## [Material provided]

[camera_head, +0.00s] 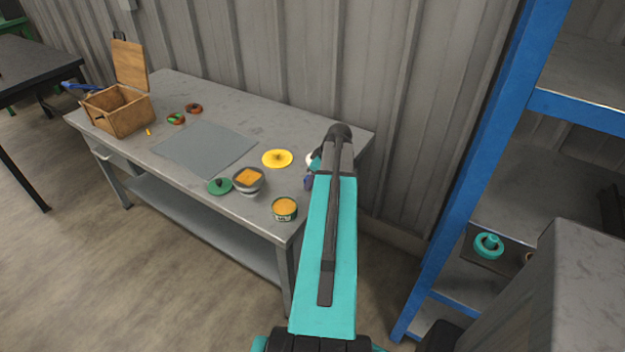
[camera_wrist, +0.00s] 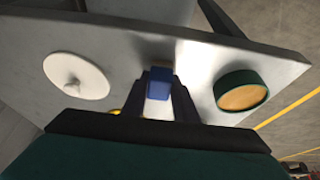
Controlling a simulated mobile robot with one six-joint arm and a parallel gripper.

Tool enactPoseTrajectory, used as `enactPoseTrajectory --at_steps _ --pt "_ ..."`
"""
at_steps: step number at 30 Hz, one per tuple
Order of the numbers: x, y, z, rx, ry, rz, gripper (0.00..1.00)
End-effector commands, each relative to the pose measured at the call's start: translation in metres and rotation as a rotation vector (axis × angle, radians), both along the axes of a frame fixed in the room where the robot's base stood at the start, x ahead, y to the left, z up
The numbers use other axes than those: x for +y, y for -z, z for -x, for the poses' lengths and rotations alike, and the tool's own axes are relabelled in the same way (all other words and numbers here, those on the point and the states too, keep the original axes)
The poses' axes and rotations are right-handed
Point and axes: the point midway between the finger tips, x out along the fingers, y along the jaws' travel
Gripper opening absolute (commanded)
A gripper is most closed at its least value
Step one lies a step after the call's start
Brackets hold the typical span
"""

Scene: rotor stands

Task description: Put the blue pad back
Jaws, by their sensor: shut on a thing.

## [Exercise objective]
The required output is the exact sequence of lines from the one containing "A gripper is most closed at its least value" through the end of the listing, both endpoints included.

## [Task response]
A gripper is most closed at its least value
Step one lies a step after the call's start
Brackets hold the typical span
"""

Scene: rotor stands

Task description: Put the blue pad back
Jaws, by their sensor: shut on a thing.

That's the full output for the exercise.